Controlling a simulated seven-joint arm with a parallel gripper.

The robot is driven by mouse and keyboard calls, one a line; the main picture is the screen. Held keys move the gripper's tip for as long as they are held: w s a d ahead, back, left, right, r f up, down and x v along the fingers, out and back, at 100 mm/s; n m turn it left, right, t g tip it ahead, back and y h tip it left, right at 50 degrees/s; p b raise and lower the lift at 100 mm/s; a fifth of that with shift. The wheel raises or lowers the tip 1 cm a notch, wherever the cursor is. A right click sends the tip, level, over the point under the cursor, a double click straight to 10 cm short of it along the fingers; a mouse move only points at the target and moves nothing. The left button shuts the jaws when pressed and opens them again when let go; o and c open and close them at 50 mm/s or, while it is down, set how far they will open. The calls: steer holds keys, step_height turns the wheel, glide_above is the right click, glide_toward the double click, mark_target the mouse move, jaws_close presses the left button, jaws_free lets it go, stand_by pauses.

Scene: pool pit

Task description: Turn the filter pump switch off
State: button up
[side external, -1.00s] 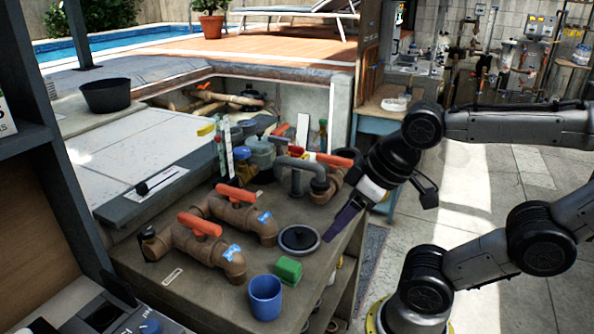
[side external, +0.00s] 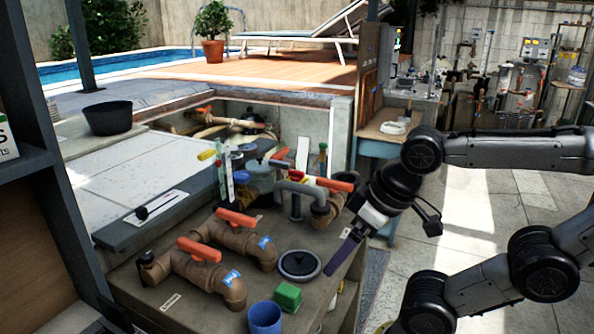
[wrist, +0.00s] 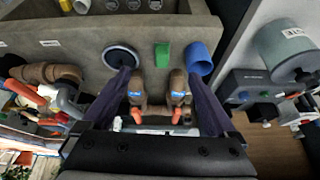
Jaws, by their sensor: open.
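My gripper (side external: 345,255) hangs past the bench's right edge, beside the round black disc, its purple fingers pointing down. In the wrist view my gripper (wrist: 158,74) is open, with the two fingers wide apart and nothing held. A grey control box (wrist: 247,82) with several small coloured controls is at the right of the wrist view, outside the right finger and apart from it. A large grey cylindrical housing (wrist: 285,47) with a white label is beside it. I cannot tell which control is the filter pump switch, nor its position.
The bench (side external: 190,312) carries brown pipes (side external: 215,280) with orange handles, a black disc (side external: 300,265), a green block (side external: 288,296) and a blue cup (side external: 265,317). Pipes and bottles crowd its back.

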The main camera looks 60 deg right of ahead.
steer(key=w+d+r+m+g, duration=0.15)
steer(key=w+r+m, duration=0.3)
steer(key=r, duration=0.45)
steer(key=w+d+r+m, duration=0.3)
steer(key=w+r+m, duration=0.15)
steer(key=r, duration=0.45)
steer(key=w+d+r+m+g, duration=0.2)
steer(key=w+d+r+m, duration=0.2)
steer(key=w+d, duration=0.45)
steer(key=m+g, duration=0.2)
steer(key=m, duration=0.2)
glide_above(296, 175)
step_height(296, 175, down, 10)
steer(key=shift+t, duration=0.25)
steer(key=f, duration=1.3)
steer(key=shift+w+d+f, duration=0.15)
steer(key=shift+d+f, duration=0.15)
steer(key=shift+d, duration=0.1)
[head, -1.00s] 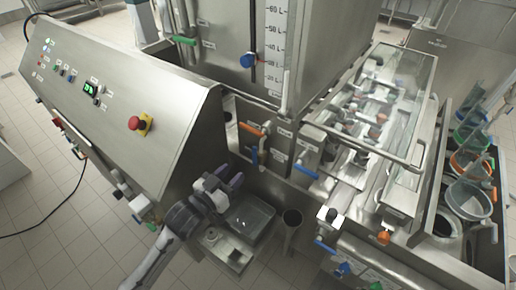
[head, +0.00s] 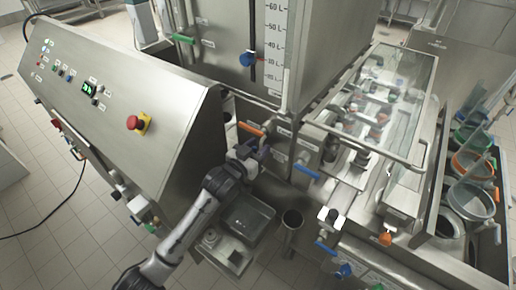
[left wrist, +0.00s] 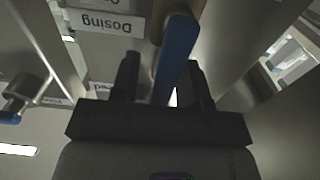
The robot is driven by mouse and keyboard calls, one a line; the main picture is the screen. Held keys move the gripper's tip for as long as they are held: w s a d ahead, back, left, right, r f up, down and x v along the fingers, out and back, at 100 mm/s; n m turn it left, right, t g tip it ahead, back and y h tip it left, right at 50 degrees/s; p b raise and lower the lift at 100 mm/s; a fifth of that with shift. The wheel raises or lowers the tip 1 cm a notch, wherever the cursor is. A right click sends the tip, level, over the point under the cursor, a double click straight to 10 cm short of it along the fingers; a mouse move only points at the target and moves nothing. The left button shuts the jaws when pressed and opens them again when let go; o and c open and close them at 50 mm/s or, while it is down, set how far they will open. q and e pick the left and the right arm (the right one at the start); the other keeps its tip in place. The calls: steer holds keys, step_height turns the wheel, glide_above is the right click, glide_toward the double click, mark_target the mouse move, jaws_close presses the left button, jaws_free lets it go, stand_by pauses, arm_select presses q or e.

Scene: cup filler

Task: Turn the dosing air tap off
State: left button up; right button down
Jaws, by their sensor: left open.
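The dosing air tap's blue lever (left wrist: 178,55) shows in the left wrist view beside an upside-down label reading "Dosing" (left wrist: 105,22). The lever reaches down between the two dark fingers of my open left gripper (left wrist: 163,75), nearer the right finger. I cannot tell whether a finger touches it. In the head view my left gripper (head: 257,151) is just below an orange lever (head: 250,129) and covers the blue lever. My right gripper is not in view.
Another blue lever (head: 306,171) sits to the right of my gripper. The sloped control panel (head: 150,100) with a red emergency button (head: 134,122) stands close on the left.

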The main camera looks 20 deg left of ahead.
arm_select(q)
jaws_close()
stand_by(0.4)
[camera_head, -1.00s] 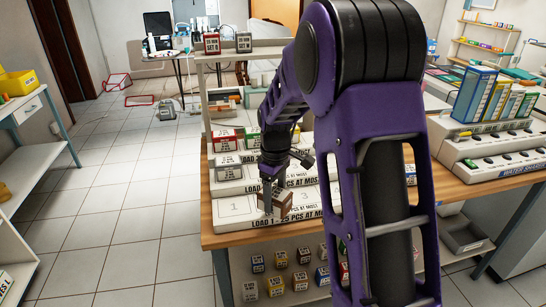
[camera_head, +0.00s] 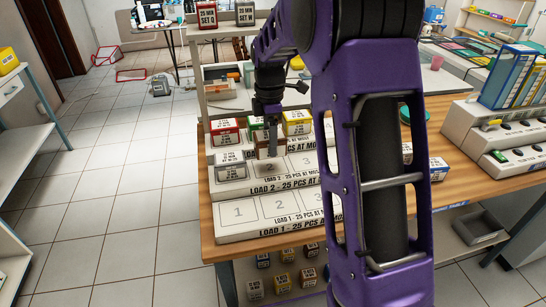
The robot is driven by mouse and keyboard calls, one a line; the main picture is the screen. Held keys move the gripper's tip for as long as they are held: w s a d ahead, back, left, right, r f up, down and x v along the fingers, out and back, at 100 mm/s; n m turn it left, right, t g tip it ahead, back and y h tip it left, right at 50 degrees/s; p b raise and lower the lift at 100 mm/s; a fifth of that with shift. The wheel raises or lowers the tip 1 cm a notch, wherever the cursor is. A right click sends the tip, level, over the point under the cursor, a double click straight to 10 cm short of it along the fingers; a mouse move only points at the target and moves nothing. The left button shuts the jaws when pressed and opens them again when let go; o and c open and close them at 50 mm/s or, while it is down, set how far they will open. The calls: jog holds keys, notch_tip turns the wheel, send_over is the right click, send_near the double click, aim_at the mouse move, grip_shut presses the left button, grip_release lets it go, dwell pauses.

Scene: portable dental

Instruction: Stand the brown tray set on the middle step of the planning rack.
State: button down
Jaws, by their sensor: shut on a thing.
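The brown tray set (camera_head: 267,147) is a small brown box with a pale label. My gripper (camera_head: 270,124) is shut on it from above, with the fingers partly hidden by my wrist. The set is upright over the back of the middle step, by the slot marked 2; I cannot tell whether it touches the step. The planning rack (camera_head: 250,228) is white and stepped, its lower steps marked LOAD 1 and LOAD 2. A grey-and-white box (camera_head: 230,166) stands on the middle step's slot 1, left of the brown set. My arm hides the rack's right side.
A red box (camera_head: 225,131), a green box (camera_head: 256,124) and a yellow box (camera_head: 296,123) stand on the top step, close behind the brown set. The bottom step's visible slots are empty. More boxes (camera_head: 284,281) stand on a shelf below the table.

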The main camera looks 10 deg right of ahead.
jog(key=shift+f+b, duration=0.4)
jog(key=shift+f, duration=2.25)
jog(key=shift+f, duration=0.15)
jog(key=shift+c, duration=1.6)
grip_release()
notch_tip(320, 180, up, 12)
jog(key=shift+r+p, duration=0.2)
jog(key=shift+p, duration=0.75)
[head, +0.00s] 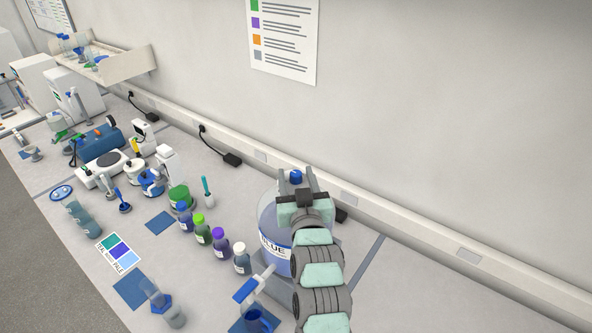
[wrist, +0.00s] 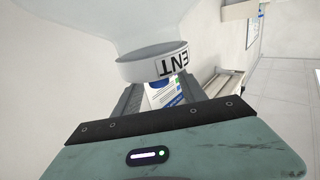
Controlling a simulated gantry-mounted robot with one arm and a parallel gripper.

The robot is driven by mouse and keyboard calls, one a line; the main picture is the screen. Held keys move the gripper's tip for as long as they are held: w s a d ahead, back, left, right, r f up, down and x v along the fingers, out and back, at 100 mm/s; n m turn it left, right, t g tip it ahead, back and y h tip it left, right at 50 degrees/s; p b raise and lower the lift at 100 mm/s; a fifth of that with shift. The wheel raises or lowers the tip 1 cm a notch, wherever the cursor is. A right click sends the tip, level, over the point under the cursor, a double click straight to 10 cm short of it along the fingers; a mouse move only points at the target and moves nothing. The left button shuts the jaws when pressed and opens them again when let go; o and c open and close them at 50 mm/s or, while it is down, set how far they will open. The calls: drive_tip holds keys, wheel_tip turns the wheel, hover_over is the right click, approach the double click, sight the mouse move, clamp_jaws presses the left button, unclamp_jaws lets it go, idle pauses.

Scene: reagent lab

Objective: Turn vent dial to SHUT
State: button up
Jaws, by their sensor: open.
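A large clear carboy (head: 268,222) with a "BLUE" label and blue liquid stands on the bench. A blue cap (head: 296,177) shows at its top, partly behind my gripper; I cannot tell whether it is the vent dial. My gripper (head: 299,187) is open above the carboy, its fingers pointing toward the wall. In the wrist view a pale grey round collar (wrist: 150,64) with upside-down letters "ENT" is close, just above my open fingers (wrist: 172,88). Nothing is visibly held between them. The dial's setting and any SHUT mark cannot be seen.
A row of small bottles (head: 220,243) stands left of the carboy. A tap (head: 254,283) and a blue cup (head: 258,320) are in front of it. The wall (head: 450,120) is close behind. The bench to the right (head: 440,290) is clear.

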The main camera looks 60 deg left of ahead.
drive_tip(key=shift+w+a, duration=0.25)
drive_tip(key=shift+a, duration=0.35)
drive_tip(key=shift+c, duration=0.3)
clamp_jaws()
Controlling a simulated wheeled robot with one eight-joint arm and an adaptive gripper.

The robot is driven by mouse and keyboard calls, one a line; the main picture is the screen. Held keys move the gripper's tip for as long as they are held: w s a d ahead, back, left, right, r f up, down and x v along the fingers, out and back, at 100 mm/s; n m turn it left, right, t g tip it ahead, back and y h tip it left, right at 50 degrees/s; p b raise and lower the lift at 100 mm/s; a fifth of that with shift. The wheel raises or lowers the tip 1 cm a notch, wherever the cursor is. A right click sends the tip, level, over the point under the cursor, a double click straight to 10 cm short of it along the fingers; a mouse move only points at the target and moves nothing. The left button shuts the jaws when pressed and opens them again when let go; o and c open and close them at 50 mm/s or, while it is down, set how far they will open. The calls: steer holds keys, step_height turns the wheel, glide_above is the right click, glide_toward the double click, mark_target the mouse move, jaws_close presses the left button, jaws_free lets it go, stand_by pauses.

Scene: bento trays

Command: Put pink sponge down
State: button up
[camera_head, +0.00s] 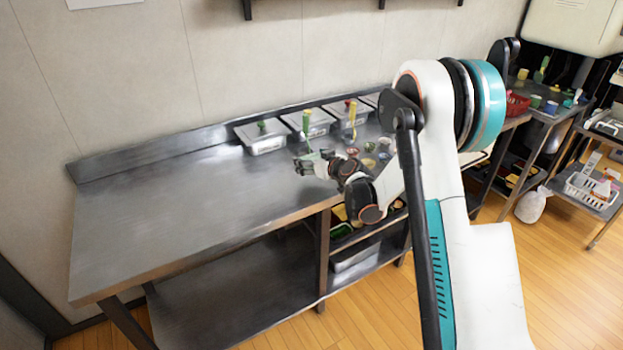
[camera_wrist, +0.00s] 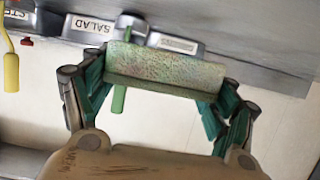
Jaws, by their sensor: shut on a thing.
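My gripper (camera_wrist: 161,76) is shut on a sponge (camera_wrist: 170,66) in the wrist view, its green fingers at the two short ends. The sponge is a speckled block, dull pinkish-tan to green here, with a darker green lower face. In the head view my gripper (camera_head: 306,165) is over the steel table (camera_head: 190,215), in front of the lidded containers. The sponge is too small and partly covered there to make out clearly. I cannot tell how high it is above the table.
Several lidded steel containers (camera_head: 262,137) with coloured utensils stand along the table's back edge; a SALAD label (camera_wrist: 93,26) shows in the wrist view. Small round items (camera_head: 369,163) lie right of my gripper. The table's left half is clear. Its front edge is open to the floor.

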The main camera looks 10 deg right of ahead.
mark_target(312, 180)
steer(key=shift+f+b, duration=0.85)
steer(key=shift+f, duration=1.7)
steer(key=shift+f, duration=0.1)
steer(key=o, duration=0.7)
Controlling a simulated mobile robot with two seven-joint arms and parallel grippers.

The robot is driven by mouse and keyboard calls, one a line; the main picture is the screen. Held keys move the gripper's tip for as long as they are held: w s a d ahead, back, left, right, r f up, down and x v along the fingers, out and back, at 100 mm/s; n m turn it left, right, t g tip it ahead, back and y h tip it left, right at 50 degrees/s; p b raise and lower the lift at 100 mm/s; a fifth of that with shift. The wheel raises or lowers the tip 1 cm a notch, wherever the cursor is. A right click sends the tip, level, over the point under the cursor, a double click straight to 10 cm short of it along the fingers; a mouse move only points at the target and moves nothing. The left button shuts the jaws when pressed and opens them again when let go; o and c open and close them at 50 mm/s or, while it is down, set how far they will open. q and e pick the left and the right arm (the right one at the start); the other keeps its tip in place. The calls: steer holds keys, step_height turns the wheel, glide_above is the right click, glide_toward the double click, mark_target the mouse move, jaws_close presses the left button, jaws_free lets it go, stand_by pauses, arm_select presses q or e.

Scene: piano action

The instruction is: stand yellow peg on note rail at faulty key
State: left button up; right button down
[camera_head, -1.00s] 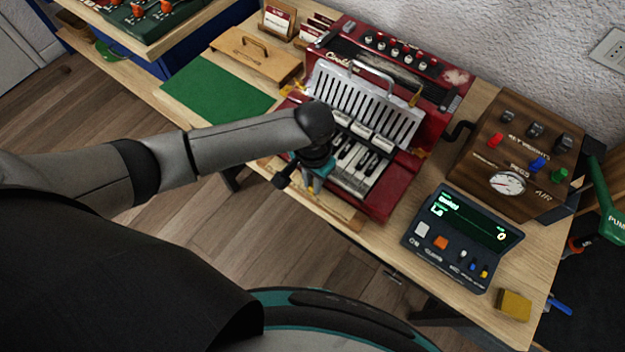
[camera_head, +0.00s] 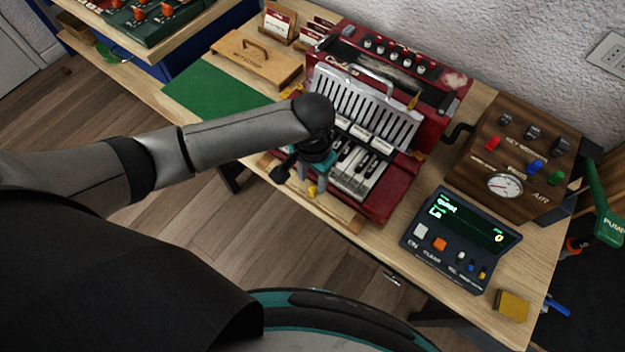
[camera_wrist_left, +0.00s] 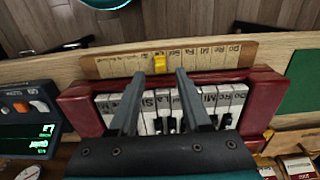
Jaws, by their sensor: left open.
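The yellow peg (camera_wrist_left: 160,62) stands on the wooden note rail (camera_wrist_left: 108,66), near the middle of its row of labels. It also shows in the head view (camera_head: 312,190), at the front edge of the red accordion. My left gripper (camera_wrist_left: 160,74) is open, with one finger on each side of the peg and a visible gap to both. In the head view my left gripper (camera_head: 311,181) is above the rail. The piano keys (camera_wrist_left: 225,97) lie behind the rail; the fingers hide some of them. I cannot tell which key is faulty. My right gripper is not in view.
The red accordion (camera_head: 388,195) stands on the wooden bench. A control box with a lit display (camera_head: 465,220) and a wooden gauge box (camera_head: 490,150) are to the right. A green mat (camera_head: 215,92) lies clear to the left. A yellow block (camera_head: 512,305) sits near the bench corner.

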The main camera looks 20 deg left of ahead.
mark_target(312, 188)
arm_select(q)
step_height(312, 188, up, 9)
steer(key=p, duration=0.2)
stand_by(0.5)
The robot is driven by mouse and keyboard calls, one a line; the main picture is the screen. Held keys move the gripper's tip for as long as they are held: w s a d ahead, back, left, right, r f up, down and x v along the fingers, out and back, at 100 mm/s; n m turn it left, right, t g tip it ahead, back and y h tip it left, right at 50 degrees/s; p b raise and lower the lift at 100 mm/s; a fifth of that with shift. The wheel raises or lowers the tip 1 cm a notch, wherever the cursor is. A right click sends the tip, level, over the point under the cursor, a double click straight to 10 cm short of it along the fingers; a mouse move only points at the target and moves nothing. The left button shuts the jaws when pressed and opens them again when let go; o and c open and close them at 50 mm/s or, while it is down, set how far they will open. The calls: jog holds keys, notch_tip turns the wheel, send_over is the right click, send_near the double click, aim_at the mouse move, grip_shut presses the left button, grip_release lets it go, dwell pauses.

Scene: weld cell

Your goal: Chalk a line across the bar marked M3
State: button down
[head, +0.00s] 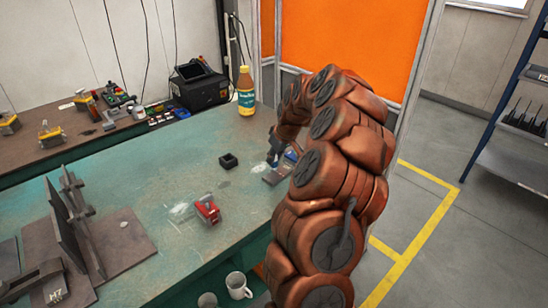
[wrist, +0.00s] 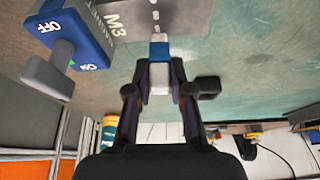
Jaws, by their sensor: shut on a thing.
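The bar marked M3 (wrist: 185,18) is a flat grey plate at the top of the wrist view. It also shows in the head view (head: 275,178), partly behind my arm. A short column of white dashes runs on it beside the M3 lettering. In the head view my gripper (head: 274,150) is over the bar's far side. A blue magnet switch block (wrist: 82,32) with ON and OFF sits on the bar's left.
A small black open box (head: 228,161) and a red clamp-like tool (head: 208,210) lie on the green bench (head: 150,185). Upright steel plates (head: 75,220) and a piece marked M7 (head: 45,285) are at left. A bottle (head: 246,92) stands at the back. Mugs (head: 238,285) are in front.

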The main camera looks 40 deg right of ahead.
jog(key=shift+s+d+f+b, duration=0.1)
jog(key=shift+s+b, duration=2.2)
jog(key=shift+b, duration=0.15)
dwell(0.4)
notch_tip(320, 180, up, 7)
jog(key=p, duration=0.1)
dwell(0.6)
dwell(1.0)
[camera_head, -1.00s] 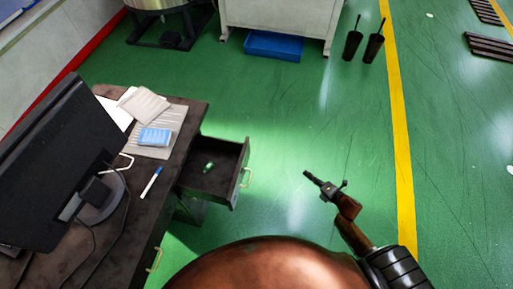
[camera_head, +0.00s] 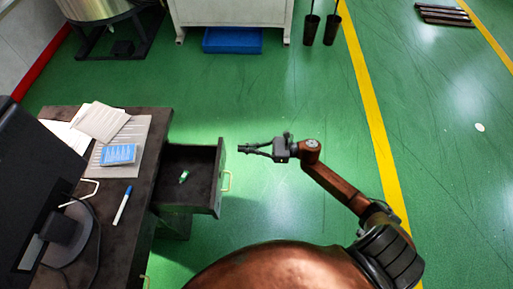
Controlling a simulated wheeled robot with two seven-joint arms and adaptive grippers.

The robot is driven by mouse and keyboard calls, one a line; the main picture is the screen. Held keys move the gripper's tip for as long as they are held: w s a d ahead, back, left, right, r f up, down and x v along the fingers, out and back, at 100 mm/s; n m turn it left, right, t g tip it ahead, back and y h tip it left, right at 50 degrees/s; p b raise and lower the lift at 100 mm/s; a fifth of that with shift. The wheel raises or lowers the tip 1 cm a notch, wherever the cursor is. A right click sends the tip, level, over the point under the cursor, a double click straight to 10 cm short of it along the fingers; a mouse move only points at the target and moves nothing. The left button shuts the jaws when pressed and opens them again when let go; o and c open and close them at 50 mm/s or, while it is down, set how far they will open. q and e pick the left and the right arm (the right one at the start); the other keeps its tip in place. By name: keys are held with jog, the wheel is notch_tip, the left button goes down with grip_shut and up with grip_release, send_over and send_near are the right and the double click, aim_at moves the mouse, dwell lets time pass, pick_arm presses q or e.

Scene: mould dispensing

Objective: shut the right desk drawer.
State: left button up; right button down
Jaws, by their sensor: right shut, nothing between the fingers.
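The right desk drawer (camera_head: 189,182) is pulled out from the right side of the dark desk (camera_head: 125,215). A small green item (camera_head: 183,176) lies inside it. My right gripper (camera_head: 243,149) is shut and empty. It points left toward the upper part of the drawer front and appears a small gap to the right of it. My left gripper is out of view.
On the desk are a monitor (camera_head: 40,190), papers (camera_head: 102,122), a blue box (camera_head: 118,154) and a marker (camera_head: 122,205). A blue bin (camera_head: 232,40) sits under a white cabinet (camera_head: 232,12) at the back. The green floor right of the drawer is clear.

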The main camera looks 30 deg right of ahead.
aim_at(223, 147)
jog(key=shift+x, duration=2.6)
::::::
▶ _Problem_: Begin with the line that contains "Scene: mould dispensing" and quote each line after it exactly, stopping after the last line of the data.

▶ _Completed task_:
Scene: mould dispensing

Objective: shut the right desk drawer.
State: left button up; right button down
Jaws, by their sensor: right shut, nothing between the fingers.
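The right desk drawer (camera_head: 189,182) is pulled out from the right side of the dark desk (camera_head: 125,215). A small green item (camera_head: 183,176) lies inside it. My right gripper (camera_head: 243,149) is shut and empty. It points left toward the upper part of the drawer front and appears a small gap to the right of it. My left gripper is out of view.
On the desk are a monitor (camera_head: 40,190), papers (camera_head: 102,122), a blue box (camera_head: 118,154) and a marker (camera_head: 122,205). A blue bin (camera_head: 232,40) sits under a white cabinet (camera_head: 232,12) at the back. The green floor right of the drawer is clear.

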The main camera looks 30 deg right of ahead.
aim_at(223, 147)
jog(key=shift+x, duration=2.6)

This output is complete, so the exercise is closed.